Dans cet ordre d’idées, les pouvoirs publics pourront avoir une heureuse et décisive influence. Car, comme disait Voltaire, que je ne me lasse point de citer : « Il faut de grandes avances pour améliorer de vastes champs ;... le gouvernement seul est assez puissant pour de telles entreprises ; il y a plus à gagner que dans une guerre. » Et ailleurs : « Nous fournissons les cours d’Europe de danseurs et de perruquiers ; il vaudrait mieux les fournir de froment ; mais c’est à la prudence du gouvernement d’étendre ou de resserrer ce grand objet de commerce. »

En tout cas, le jour qu’il faut espérer prochain où nos industriels auront entrepris la construction, sur une vaste échelle, des appareils motoculteurs, et qui pourra leur fournir non seulement le marché de la France, mais les débouchés sans limites de l’immense Russie et des autres pays d’Europe, qui par la force des choses entreront tous dans la voie de cette agriculture nouvelle, ce jour-là ils feront bien de s’inspirer des méthodes systématiques qui président aujourd’hui, dans les usines américaines spécialisées, à la construction des machines agricoles. Au sujet de ces méthodes la mission Damour nous a apporté des précisions intensément pittoresques, suggestives, et qui montrent d’une manière frappante avec quelle minutie ces méthodes sont calculées pour produire au plus haut degré ce que les Américains appellent l’efficiency.

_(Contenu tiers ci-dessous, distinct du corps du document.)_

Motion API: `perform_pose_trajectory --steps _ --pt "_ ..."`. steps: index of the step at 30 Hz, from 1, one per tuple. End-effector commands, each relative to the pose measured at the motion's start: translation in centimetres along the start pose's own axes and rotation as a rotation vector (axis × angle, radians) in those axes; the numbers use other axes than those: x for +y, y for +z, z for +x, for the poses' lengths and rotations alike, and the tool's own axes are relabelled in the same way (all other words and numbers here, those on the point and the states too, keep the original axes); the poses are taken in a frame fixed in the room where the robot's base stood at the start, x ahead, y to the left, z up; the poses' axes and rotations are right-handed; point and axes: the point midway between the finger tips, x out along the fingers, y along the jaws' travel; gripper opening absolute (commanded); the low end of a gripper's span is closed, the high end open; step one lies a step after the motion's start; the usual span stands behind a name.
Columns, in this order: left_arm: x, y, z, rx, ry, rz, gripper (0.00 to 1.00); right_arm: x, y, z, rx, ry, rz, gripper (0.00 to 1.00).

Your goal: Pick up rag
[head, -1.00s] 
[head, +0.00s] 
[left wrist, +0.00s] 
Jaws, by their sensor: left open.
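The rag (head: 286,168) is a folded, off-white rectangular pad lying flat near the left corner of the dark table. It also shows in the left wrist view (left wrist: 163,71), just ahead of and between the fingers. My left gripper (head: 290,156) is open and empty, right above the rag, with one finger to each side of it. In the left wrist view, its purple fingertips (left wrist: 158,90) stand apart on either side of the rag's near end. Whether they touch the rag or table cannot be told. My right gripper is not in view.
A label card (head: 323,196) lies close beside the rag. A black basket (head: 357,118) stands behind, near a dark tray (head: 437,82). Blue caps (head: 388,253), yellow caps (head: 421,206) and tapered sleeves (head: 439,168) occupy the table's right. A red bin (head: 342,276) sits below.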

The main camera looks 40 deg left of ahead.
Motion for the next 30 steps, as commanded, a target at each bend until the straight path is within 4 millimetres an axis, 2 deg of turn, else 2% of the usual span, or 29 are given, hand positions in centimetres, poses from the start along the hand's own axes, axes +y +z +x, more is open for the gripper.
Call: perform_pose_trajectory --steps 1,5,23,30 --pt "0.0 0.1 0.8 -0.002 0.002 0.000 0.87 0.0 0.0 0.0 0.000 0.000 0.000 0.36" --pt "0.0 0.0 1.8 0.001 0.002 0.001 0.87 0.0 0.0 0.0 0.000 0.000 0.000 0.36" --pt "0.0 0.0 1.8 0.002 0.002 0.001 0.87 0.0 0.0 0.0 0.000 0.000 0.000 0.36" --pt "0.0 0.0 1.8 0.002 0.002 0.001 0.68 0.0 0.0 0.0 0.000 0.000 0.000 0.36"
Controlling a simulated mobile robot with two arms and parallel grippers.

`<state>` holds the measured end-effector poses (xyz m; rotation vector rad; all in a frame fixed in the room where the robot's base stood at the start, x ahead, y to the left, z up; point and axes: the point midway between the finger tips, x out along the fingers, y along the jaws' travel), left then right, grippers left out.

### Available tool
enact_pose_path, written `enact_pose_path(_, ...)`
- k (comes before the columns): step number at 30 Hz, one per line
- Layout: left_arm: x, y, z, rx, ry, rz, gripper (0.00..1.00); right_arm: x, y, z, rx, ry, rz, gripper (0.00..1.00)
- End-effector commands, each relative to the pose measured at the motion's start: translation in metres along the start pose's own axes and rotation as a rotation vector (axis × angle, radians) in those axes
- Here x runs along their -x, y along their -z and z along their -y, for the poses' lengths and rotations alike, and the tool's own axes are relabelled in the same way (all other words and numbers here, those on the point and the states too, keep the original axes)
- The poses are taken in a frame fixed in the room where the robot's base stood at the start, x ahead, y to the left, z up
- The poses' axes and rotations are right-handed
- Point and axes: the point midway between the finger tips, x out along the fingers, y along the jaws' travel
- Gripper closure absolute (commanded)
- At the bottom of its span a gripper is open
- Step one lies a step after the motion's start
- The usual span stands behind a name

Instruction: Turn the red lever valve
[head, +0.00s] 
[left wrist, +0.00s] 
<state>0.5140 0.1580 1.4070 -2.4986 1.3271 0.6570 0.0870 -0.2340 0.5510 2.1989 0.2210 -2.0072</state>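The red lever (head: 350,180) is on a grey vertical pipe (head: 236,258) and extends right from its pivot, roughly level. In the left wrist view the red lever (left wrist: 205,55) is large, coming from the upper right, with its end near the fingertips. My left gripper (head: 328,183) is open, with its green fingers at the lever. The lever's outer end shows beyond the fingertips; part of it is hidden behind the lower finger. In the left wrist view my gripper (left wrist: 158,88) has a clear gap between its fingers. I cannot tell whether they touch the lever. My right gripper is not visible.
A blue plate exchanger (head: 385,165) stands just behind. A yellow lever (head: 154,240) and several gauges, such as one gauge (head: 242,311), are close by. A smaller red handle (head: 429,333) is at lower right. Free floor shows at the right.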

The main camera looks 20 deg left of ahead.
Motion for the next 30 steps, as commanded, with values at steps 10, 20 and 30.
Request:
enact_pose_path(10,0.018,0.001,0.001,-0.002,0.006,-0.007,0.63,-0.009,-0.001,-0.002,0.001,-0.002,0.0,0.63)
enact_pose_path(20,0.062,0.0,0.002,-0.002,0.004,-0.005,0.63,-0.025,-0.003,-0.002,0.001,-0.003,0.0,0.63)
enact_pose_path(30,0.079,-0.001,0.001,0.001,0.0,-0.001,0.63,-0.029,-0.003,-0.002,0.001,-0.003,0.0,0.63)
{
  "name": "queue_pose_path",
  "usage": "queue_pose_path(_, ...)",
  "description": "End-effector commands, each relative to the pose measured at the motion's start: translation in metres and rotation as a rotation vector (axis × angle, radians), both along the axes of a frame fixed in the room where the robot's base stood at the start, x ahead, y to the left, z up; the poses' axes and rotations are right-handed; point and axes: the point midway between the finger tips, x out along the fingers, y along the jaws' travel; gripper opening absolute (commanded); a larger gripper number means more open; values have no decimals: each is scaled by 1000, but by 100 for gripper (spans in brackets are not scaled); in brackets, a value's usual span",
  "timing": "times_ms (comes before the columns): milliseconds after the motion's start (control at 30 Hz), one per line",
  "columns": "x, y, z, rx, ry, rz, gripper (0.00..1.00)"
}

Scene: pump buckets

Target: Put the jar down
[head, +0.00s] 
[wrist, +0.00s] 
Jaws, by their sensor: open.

Nos amis là-bas admirent profondément « la merveilleuse France, » comme l’appelait dans une conversation récente M. Houston, ministre de l’Agriculture des États-Unis. A notre tour, nous n’avons qu’à gagner à étudier de près la prodigieuse systématisation du travail et de l’industrie qui règne là-bas. Nous y trouverons peut-être le moyen de perfectionner un peu certains rouages de la France, qui est, comme la terre française elle-même, une machine admirablement puissante, mais dont le rendement peut et doit être amélioré.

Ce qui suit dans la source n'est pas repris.